On Sunday June 26, the first transit of the Panama Canal’s newly expanded locks was successfully completed by a vessel carrying over 9,000 TEUs. On the face of it then, despite being severely delayed, the expansion now works as intended.

However, that is a question worth exploring further, as this excellent long-read in The New York Times does. It states, “In simple terms, to be successful, the new canal needs enough water, durable concrete and locks big enough to safely accommodate the larger ships. On all three counts, it has failed to meet expectations, according to dozens of interviews with contractors, canal workers, maritime experts and diplomats, as well as a review of public and internal records.”

Presumably the greater the extent to which the expanded locks do not deliver as promised, the lesser any distortions on world trade will be. Under the assumption that they do however, what will be the impact?

According to the official website for the Panama Canal expansion, container vessels with capacities of up to “13,000/14,000 TEUs” can now transit the waterway, compared to 5,000 TEUs previously.

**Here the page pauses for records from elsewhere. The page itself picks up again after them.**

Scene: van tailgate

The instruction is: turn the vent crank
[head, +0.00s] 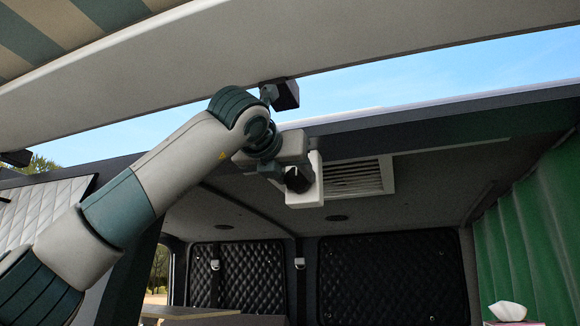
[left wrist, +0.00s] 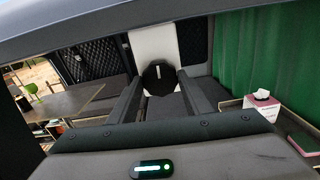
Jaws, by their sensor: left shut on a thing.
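The vent crank is a dark round knob (left wrist: 158,77) with a white line on its face, pointing about straight up in the left wrist view. It sits in front of a white plate (left wrist: 153,38). In the head view the white plate (head: 306,198) hangs beside the slatted roof vent (head: 355,178). My left gripper (head: 298,180) reaches up to the plate from the left. Its two fingers (left wrist: 160,88) are shut on the knob, one at each side. In the head view, the gripper hides most of the knob. My right gripper is not in view.
The raised tailgate (head: 300,50) spans above my left arm, and the van's roof edge (head: 430,118) lies close by the gripper. A green curtain (head: 530,245) hangs at the right, with a tissue box (head: 508,313) below. A table (left wrist: 75,98) shows at left in the wrist view.

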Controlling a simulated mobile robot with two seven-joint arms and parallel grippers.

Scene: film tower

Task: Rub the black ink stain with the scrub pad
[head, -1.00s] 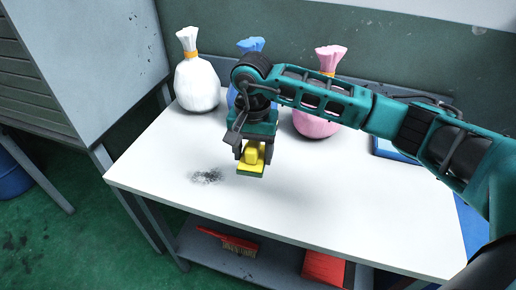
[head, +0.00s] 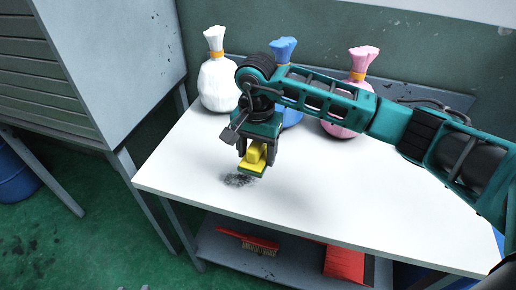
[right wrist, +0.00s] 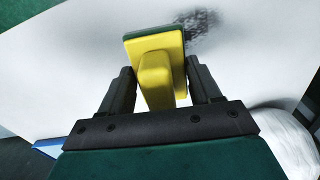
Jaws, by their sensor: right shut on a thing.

To put this into context, whilst the world’s largest ships carry almost 20,000 TEUs, the majority of the world’s container vessels will now be able to navigate the Canal.

According to this article, the fastest way to get cargo from China to the US East Coast is by ship and then rail (12.3 days from China to US West Coast by ship, 6 days from West Coast to East Coast by rail), with around 75% of Asian imports coming this way. Only around 20% use the Panama Canal because it’s longer, at 21.6 days. The rest goes through the Suez Canal. As the expanded Panama Canal offers improved economies of scale, reducing per-unit shipping costs, this may well tilt the balance of the cost/time trade-off towards it.

But to what extent? It seems extremely difficult if not impossible to offer any kind of concrete figures, because there are so many other factors at work.

For example, how will global economic changes, shifting trade patterns and the trend towards regionalisation impact the future of the Canal? How does the situation in the container shipping market (overcapacity, freight rate volatility, lack of profitability and the trend towards consolidation) affect things? How and why are shippers already adjusting their sourcing strategies? The Panama Canal expansion is just one more thing to take into account in the ever-increasingly complex world of supply chain management.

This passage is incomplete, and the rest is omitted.